--- start Extracted data ---
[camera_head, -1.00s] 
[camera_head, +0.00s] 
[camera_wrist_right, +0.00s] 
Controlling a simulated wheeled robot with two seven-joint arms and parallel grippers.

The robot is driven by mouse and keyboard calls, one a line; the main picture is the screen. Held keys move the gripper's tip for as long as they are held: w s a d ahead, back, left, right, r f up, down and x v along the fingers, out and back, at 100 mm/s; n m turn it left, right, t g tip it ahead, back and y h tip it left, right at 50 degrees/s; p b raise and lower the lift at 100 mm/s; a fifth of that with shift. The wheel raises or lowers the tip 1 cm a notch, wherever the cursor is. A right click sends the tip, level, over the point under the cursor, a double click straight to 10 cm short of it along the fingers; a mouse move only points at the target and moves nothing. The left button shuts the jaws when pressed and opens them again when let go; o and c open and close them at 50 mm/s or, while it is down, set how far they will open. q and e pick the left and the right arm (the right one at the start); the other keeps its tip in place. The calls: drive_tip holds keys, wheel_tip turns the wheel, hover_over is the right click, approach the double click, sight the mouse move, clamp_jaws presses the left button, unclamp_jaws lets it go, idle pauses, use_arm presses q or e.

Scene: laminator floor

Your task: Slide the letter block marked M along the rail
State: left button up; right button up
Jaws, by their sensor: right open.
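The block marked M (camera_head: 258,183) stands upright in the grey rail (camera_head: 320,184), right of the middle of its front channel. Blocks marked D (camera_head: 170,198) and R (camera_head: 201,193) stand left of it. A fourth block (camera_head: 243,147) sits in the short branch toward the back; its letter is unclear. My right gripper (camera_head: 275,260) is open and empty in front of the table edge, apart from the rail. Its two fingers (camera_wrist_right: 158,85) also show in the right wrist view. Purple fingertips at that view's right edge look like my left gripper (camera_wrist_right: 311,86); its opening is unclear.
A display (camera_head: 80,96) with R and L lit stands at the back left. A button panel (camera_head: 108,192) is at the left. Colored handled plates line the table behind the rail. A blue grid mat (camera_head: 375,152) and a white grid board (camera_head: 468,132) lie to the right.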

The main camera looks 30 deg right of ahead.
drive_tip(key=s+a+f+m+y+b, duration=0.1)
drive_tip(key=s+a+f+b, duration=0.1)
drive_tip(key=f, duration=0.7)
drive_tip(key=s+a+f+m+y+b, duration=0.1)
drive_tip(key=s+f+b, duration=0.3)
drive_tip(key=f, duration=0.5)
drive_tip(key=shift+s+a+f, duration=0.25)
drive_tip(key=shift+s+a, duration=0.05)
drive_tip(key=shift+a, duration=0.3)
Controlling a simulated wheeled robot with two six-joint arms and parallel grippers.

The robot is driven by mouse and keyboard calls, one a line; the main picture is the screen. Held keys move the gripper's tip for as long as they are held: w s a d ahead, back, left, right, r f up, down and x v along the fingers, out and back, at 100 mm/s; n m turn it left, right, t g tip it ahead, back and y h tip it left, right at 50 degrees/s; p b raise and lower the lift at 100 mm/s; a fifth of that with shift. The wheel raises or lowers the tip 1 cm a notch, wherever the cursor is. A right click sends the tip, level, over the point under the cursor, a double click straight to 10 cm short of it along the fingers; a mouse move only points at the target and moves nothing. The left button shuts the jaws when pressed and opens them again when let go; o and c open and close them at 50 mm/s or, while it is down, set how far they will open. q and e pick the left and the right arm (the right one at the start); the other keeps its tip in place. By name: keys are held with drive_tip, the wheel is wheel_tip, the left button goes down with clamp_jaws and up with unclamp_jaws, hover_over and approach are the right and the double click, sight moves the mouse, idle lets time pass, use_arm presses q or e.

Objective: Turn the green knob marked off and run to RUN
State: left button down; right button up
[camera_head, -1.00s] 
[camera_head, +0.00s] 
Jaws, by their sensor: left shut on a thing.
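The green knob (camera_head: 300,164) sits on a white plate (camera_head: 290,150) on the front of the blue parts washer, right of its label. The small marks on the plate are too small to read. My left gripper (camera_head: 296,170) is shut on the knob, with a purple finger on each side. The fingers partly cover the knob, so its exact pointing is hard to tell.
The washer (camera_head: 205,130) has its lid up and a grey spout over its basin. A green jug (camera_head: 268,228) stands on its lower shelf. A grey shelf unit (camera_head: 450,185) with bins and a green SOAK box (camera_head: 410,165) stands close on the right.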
--- end Extracted data ---
Copy out all lines from the material above that contain the string "arms".

• _Output of the task_:
Controlling a simulated wheeled robot with two seven-joint arms and parallel grippers.
Controlling a simulated wheeled robot with two six-joint arms and parallel grippers.

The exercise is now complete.